このお店のショー・ウィンドウには弓や矢羽根などが並んでいた。 美術品だと言われても、刀を売っているお店なのでなかなか正面からは撮る気がしなかった。 声をかけて店内をと思った事もあったけど、やっぱりなんだか撮るに至らなかった。 刀剣店というちょっと希少な存在なので、営業は継続な点になんだかほっと。 というのもこの街、三味線屋さんとか、確か製作も請けていると思われるカバン店など、どこか不思議な雰囲気の漂うお店が幾つかあって、その、手作業を思わせる存在感が風景に面白みを加えていると思えるため。 この刀剣店もそのひとつで、こうした日常生活からやや離れた業種のお店がぽつぽつある感じもなんだか不思議。 そしてここはモルタルの看板建築だったのも面白みの一つだった。

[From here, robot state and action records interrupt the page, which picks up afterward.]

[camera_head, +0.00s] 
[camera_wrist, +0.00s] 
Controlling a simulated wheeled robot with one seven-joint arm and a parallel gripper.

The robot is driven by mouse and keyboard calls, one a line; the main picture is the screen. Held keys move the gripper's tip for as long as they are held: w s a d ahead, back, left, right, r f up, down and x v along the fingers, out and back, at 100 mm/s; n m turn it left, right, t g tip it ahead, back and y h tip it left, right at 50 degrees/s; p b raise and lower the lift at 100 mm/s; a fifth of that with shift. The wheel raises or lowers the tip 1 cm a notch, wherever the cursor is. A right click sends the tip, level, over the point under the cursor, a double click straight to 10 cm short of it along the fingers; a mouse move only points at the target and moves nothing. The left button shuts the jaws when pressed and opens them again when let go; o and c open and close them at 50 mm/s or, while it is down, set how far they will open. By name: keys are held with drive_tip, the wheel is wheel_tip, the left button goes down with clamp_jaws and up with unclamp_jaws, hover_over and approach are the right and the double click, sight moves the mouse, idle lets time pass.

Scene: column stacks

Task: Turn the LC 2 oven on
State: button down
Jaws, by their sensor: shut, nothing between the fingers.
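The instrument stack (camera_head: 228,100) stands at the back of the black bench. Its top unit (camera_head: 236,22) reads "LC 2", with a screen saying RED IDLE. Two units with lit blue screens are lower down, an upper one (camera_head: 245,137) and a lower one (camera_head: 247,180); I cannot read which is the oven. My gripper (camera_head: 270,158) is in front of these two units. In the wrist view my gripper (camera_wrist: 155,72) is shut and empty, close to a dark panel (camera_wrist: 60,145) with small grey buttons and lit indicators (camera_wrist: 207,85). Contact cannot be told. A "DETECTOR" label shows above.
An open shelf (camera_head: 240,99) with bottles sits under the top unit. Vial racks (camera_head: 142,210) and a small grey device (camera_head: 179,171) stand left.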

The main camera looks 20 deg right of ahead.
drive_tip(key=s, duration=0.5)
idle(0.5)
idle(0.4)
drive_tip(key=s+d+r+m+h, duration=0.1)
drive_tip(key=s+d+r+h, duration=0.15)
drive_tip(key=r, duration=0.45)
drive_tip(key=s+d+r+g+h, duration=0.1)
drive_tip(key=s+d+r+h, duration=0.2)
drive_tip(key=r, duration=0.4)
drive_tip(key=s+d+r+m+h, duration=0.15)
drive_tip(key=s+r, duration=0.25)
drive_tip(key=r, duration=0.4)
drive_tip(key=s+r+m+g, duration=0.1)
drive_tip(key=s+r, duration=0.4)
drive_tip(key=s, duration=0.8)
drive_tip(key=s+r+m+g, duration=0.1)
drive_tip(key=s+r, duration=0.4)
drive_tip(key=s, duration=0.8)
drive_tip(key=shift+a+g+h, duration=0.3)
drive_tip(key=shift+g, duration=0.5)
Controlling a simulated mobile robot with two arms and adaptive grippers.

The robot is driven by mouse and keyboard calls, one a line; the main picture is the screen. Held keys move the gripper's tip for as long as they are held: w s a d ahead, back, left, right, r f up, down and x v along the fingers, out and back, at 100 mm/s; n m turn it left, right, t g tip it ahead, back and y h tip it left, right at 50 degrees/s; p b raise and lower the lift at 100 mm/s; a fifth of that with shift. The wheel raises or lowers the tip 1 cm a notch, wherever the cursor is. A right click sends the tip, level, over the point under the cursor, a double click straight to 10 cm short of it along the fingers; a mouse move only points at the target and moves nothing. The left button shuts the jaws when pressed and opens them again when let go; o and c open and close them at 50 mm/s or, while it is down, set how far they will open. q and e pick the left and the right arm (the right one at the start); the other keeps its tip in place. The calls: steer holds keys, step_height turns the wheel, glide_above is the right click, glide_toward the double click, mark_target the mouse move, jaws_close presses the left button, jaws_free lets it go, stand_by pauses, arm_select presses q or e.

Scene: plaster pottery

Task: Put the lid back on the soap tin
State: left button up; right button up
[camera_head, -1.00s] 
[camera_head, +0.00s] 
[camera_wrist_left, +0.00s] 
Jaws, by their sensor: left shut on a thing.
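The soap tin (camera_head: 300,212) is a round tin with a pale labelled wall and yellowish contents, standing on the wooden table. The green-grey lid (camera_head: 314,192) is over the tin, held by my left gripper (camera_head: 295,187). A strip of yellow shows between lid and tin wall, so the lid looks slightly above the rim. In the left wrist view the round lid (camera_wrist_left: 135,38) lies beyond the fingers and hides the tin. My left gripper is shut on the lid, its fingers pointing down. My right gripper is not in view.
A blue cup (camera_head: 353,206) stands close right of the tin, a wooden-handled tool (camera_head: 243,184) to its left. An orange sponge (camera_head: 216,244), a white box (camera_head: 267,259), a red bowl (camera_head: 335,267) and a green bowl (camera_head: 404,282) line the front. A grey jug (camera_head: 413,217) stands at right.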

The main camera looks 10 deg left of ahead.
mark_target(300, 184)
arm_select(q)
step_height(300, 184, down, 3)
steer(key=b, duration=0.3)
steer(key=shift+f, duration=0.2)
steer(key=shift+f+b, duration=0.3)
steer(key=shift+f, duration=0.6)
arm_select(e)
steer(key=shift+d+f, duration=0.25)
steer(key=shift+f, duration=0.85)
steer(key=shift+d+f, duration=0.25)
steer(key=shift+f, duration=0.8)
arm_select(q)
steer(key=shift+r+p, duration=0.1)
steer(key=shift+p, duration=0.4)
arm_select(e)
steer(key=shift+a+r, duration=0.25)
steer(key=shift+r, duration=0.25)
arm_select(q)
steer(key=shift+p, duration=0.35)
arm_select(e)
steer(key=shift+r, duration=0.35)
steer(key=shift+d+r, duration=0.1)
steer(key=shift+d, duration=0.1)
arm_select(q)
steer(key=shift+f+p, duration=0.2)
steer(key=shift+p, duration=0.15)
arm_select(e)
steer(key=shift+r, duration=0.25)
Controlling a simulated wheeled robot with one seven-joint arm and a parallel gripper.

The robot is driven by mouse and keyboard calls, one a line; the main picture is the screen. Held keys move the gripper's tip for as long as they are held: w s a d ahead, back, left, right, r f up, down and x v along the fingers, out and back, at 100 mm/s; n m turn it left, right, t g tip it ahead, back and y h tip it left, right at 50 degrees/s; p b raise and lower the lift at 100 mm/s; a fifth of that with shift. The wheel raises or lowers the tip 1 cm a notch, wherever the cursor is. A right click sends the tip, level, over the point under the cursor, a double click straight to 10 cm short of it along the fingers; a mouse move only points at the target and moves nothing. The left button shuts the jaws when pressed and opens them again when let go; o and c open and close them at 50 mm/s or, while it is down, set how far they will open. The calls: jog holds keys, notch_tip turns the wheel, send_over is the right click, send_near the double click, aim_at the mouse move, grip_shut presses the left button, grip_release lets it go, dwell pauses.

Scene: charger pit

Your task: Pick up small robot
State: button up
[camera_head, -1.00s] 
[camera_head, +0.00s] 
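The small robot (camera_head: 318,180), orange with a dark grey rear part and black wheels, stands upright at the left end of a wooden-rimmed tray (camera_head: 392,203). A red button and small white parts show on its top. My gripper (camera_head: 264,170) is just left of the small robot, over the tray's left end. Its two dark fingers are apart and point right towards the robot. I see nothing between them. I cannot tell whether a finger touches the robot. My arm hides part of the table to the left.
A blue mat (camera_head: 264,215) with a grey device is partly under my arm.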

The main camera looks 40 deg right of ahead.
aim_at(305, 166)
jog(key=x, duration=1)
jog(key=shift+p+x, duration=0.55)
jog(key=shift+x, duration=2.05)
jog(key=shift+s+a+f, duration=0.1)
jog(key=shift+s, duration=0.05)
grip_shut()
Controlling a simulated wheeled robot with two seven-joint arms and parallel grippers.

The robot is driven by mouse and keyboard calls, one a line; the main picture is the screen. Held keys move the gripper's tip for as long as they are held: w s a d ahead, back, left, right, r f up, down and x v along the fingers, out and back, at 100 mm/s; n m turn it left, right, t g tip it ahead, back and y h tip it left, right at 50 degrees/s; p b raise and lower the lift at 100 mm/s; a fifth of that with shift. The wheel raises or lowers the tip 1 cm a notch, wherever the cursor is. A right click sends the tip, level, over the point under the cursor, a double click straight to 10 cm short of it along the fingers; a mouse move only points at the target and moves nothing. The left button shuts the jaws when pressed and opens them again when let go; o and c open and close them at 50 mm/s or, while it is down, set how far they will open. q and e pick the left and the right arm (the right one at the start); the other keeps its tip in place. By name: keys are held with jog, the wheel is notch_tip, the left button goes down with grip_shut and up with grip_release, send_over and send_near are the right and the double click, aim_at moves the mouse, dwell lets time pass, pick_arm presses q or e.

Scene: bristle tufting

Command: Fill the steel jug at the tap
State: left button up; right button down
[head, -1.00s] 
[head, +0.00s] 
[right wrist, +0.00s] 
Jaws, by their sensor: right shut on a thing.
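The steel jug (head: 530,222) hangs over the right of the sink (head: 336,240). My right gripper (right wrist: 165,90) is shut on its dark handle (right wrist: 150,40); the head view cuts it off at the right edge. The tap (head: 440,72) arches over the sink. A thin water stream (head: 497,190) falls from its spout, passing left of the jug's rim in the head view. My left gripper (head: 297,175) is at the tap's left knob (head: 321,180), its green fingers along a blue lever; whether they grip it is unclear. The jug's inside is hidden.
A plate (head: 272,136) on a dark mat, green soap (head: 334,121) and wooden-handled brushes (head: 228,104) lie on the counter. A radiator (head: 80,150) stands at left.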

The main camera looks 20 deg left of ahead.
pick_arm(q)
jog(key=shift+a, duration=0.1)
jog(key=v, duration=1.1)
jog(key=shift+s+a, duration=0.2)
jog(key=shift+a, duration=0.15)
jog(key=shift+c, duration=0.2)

ほか営業中のお店では、何年か前にテレビ番組で取り上げられていた、ほぼ全てのあんドーナッツが焦げている和菓子屋さん、水族館を名に冠した観賞魚屋さんなど、創業30-50年ほどと見える個性的なお店もまだまだ健在。
もう無くなってしまったお店では、白髪のおばぁちゃんを店頭によく見かけたオーダー・メイドのワイシャツ屋さん (おそらくお1人で切り盛り)、大柄で声の大きな年配の、なんでもござれな風貌の店主の時計屋さん、安価で絶品なアメリカ風の味付けのステーキを出す洋食店など、「ごく普通の佇まいのお店のなかに実は腕の良い職人が」的な名店が多かった。